Thursday, October 12, 2006

Friendship we still expect in writing!


My dear Anil,

Is there any new definition for friendship?

How do you define friendship when you find no e-mails in your inbox? What do you feel when your continued, heart-breaking petitions for tying the bond of companionship go unheard?

Let the Goddess of Friendship reward you, The Lover of Friendship, with all kinds of closeness you demand from friends. Your true and sincere efforts will not go empty-handed, I presume.

I was just going through all the mails you had posted. And it is quite a sort of entertainment reading old mails, also as an attempt to conjure up the cuteness of recollections.

The 'Cruelty' of Brotherhood' was an exasperating topic. Your openness was like a needle injected to the eyeball. Perfectly right is the intention to make a sister stand firm on unreliable grounds. Adopting seemingly dangerous measures to help that sister adept to encounter life's fire-flames is brave.

Friends take freedom to become historians of their own life-records, not necessarily as narrators always. Your e-mail narrations bring out the historian in you, I feel. Oration of personal history without pomp is interesting to listen.

That you are a comrade is information new for me. I was not able to pick out the redness of your political bias earlier, while we were in Press Club

Just raising a question - Is politics an interesting topic for you? For me, yes. Our political leniency start during our school days, I believe. We were once the beneficiaries or victims of Students' Union's conducts. Students' Unions still claim the maximum political strength than any other confederations.

Though we may have similar versions of school days' testimonials, our political experiences in school would differ. Your reminiscence, especially a reverse leap towards your school days prompts me to share with you my political loneliness or political isolation, I faced during the days I wore a school-uniform.

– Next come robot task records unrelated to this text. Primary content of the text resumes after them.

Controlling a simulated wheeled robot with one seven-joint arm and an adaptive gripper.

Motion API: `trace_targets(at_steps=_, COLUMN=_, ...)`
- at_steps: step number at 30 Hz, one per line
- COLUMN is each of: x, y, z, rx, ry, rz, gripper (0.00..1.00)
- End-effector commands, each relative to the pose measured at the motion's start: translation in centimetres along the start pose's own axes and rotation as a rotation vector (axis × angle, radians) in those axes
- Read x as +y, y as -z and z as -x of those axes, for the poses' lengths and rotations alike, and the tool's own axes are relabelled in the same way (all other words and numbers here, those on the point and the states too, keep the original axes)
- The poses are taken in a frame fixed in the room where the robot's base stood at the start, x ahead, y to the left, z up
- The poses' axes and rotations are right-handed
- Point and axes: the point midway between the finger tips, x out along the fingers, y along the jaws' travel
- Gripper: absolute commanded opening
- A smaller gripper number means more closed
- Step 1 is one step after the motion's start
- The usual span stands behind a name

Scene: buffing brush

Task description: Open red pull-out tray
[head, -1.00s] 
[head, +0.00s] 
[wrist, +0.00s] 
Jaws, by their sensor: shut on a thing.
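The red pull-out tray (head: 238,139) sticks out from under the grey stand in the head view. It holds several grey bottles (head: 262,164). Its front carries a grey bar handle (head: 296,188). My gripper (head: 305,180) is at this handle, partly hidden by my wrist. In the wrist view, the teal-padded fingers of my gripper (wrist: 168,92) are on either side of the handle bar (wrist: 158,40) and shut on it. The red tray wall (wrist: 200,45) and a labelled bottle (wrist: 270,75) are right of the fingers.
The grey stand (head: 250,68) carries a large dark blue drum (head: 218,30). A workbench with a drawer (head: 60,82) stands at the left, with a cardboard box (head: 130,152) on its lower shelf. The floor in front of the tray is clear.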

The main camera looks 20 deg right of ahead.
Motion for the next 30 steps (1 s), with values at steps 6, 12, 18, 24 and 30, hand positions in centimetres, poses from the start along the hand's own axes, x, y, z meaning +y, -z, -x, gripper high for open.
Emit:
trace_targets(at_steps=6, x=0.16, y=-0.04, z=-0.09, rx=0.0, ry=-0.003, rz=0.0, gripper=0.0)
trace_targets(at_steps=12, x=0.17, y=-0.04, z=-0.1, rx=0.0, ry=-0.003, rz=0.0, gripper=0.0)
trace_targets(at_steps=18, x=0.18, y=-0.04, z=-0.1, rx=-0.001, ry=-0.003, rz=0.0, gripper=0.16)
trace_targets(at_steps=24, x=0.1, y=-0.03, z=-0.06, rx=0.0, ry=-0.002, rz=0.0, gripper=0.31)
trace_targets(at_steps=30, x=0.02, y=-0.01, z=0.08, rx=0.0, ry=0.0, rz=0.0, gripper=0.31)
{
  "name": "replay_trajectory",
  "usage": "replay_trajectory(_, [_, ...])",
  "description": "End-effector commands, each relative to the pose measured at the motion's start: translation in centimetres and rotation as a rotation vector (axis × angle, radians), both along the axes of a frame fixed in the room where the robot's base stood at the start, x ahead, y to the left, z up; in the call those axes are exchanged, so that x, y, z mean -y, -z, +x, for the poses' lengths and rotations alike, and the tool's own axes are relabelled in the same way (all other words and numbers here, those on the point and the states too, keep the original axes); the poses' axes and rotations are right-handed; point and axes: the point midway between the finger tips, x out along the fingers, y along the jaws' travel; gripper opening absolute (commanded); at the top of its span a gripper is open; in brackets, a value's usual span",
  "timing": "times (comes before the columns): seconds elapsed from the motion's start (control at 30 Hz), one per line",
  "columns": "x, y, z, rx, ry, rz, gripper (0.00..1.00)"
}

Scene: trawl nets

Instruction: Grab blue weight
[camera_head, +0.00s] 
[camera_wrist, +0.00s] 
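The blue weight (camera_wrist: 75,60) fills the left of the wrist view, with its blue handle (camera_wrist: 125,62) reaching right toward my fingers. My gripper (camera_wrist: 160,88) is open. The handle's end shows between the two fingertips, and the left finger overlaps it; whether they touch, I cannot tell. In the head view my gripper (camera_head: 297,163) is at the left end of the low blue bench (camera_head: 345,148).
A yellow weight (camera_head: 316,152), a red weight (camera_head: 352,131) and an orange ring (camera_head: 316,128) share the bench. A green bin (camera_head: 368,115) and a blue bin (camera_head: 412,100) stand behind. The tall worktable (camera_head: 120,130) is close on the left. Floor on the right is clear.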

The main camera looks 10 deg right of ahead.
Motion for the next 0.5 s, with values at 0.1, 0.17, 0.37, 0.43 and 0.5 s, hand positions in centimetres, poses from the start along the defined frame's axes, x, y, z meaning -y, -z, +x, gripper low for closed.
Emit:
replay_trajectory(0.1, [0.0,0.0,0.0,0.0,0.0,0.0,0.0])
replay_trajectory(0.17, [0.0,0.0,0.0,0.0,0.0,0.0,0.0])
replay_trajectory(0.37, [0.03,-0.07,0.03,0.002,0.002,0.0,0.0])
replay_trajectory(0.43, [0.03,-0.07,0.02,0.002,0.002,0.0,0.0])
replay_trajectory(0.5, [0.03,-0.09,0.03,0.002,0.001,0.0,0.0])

Instead of choosing the reddishness of Students Federation of India (SFI), I preferred to adhere to the political reservations of KSU. It was a photograph of Mrs. Indira Gandhi stuck on the badge of KSU activists that impelled me to make out the tri-colour blood running through my nerves that time. My affection, rather selection of my party did not match with the political tastiness of SFI- partisans who were my friends and classmates. Soon the class was divided into two on the basis of political fondness. The ratio of the strength of that 'political division' was 43:1. Still, the unfit survived. I always bark at Darwin thereafter.

Let me be back to the Blog. To be sincere, reading your mails in the Blog bring all friendly faces of our classmates in front. It may be in light of your call for more intimate attachments between all. That friendship we still expect in writing.

And to be hopeful is the optimistic advice friends share.